A pre-purchase documentation checklist
Run through this before you pay for anything in Bali:
- Confirm the source region and ask for legal-origin proof (cultivated vs wild).
- Request the BKSDA recommendation for any wild-sourced material.
- Verify the exporter’s licensing and, ideally, ASGARIN membership.
- Check that a CITES export permit pathway exists for your intended destination.
- Inspect and grade the product — resin, sinking, aroma — against the price band.
- Re-confirm current requirements with the CITES Management Authority (Indonesia) and your import country.
Get those six things in order and “where to buy legal gaharu in Bali” stops being a gamble and becomes a documented, defensible transaction.
Frequently Asked Questions
Can tourists legally carry gaharu out of Bali in their luggage?
No. Aquilaria is CITES Appendix II, so any cross-border movement needs a valid CITES export permit issued to a licensed exporter — a suitcase purchase does not qualify and can be seized at customs. Legal export requires a CITES permit and a BKSDA recommendation; confirm current rules with the CITES Management Authority (Indonesia) and your destination country before travelling.

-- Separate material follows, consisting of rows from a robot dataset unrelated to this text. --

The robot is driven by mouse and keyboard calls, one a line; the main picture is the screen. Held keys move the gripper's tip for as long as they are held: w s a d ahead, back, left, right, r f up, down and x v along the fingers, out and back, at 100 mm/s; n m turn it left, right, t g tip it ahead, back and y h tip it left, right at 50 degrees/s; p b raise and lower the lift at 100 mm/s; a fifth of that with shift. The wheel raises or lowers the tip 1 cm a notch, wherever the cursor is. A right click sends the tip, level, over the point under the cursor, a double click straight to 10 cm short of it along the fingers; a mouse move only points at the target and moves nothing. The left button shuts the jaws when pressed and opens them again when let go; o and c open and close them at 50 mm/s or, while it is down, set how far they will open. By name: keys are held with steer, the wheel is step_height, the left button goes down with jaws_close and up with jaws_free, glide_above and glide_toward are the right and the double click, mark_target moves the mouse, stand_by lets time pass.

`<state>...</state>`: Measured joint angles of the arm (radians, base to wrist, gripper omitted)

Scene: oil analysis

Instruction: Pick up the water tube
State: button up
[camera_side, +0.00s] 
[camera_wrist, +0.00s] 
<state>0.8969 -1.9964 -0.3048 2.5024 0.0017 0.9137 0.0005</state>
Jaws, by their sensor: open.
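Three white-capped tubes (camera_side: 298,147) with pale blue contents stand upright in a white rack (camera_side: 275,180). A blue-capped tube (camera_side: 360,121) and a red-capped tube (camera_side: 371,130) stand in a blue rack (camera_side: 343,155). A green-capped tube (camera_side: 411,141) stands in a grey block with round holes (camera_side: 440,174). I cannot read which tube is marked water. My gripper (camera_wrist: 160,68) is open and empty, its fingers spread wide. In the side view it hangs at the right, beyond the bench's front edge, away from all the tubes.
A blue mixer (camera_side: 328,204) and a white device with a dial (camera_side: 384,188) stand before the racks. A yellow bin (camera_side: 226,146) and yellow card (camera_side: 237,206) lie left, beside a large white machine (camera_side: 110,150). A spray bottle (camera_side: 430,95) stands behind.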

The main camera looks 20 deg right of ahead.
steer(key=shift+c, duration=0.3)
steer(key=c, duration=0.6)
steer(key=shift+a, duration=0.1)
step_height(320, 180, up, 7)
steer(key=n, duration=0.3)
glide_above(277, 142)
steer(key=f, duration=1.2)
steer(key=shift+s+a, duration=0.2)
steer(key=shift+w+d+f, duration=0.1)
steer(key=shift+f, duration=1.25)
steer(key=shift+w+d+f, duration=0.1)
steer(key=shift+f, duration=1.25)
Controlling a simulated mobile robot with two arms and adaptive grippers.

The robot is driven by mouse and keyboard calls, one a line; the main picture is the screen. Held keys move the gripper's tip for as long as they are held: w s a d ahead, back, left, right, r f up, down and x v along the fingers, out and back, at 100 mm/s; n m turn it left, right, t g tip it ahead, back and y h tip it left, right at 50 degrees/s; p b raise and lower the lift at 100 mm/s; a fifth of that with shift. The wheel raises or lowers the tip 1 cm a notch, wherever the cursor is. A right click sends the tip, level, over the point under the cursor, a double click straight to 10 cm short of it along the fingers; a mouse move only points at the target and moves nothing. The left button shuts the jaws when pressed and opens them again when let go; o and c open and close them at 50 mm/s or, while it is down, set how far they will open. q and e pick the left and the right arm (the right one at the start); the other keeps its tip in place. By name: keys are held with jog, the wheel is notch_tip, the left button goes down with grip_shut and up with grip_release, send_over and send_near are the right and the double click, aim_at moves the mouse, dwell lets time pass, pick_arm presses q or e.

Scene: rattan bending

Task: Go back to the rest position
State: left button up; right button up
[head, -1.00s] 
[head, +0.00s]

Are Bali souvenir shops a reliable place to buy legal gaharu?
Rarely, for anything you intend to export. Most tourist-facing shops sell chips or oil without documented legal origin and cannot supply the plantation records or permit pathway an exporter needs. For material leaving the country, source through a broker who can show chain-of-custody paperwork tied to a registered plantation and a named source province.
Does the price I pay in Bali include the CITES export permit?
Usually not. A product price and a permit are separate things: the permit is issued to a licensed exporter, tied to a specific shipment, and valid up to about six months. Treat any seller who “guarantees” a permit or folds customs clearance into the sticker price as a red flag, not a convenience.